--- Begin Data ---
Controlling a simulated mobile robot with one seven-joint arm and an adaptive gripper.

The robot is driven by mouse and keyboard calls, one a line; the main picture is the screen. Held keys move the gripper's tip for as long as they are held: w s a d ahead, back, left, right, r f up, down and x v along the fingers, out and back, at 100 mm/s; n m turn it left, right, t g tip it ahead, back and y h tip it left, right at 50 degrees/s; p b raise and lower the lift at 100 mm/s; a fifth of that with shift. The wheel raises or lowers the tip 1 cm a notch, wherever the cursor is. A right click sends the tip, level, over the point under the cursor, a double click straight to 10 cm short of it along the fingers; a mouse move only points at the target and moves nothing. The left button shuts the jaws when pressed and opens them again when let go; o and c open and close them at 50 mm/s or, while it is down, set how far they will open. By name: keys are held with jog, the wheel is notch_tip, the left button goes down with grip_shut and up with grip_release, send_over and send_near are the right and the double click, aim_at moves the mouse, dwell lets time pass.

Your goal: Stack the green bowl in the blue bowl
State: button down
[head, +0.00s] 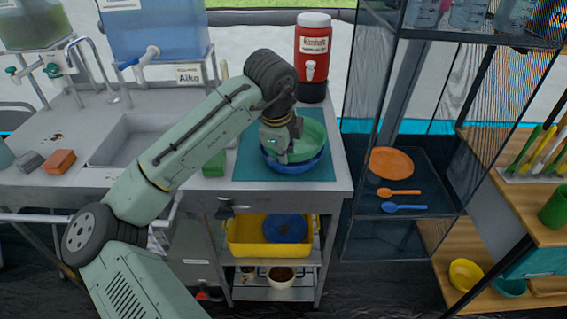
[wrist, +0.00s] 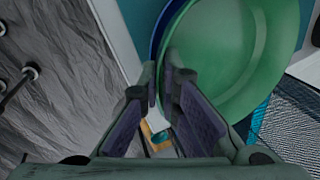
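The green bowl (head: 313,138) is over and partly within the blue bowl (head: 300,165) on a teal mat (head: 256,158) at the right end of the counter. In the wrist view the green bowl (wrist: 235,60) fills the upper right, with a thin strip of the blue bowl (wrist: 159,32) outside its left rim. My gripper (head: 280,157) reaches down at the bowls' near left side. In the wrist view its fingertips (wrist: 162,75) are close together, one on each side of the green rim. I cannot tell whether the green bowl rests on the blue bowl's bottom.
A red drink cooler (head: 313,55) stands behind the bowls. A sink (head: 135,140) and an orange sponge (head: 60,161) are to the left. A dark rack (head: 410,140) rises close on the right. A yellow bin (head: 240,238) is on the shelf below.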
--- End Data ---
● **Objective**
Write out the full listing verbatim, excluding its pictures.

● **Full solution**
Controlling a simulated mobile robot with one seven-joint arm and an adaptive gripper.

The robot is driven by mouse and keyboard calls, one a line; the main picture is the screen. Held keys move the gripper's tip for as long as they are held: w s a d ahead, back, left, right, r f up, down and x v along the fingers, out and back, at 100 mm/s; n m turn it left, right, t g tip it ahead, back and y h tip it left, right at 50 degrees/s; p b raise and lower the lift at 100 mm/s; a fifth of that with shift. The wheel raises or lowers the tip 1 cm a notch, wherever the cursor is. A right click sends the tip, level, over the point under the cursor, a double click straight to 10 cm short of it along the fingers; a mouse move only points at the target and moves nothing. The left button shuts the jaws when pressed and opens them again when let go; o and c open and close them at 50 mm/s or, while it is down, set how far they will open. By name: keys are held with jog, the wheel is notch_tip, the left button goes down with grip_shut and up with grip_release, send_over and send_near are the right and the double click, aim_at moves the mouse, dwell lets time pass.

Your goal: Stack the green bowl in the blue bowl
State: button down
[head, +0.00s] 
[wrist, +0.00s] 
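The green bowl (head: 313,138) is over and partly within the blue bowl (head: 300,165) on a teal mat (head: 256,158) at the right end of the counter. In the wrist view the green bowl (wrist: 235,60) fills the upper right, with a thin strip of the blue bowl (wrist: 159,32) outside its left rim. My gripper (head: 280,157) reaches down at the bowls' near left side. In the wrist view its fingertips (wrist: 162,75) are close together, one on each side of the green rim. I cannot tell whether the green bowl rests on the blue bowl's bottom.
A red drink cooler (head: 313,55) stands behind the bowls. A sink (head: 135,140) and an orange sponge (head: 60,161) are to the left. A dark rack (head: 410,140) rises close on the right. A yellow bin (head: 240,238) is on the shelf below.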

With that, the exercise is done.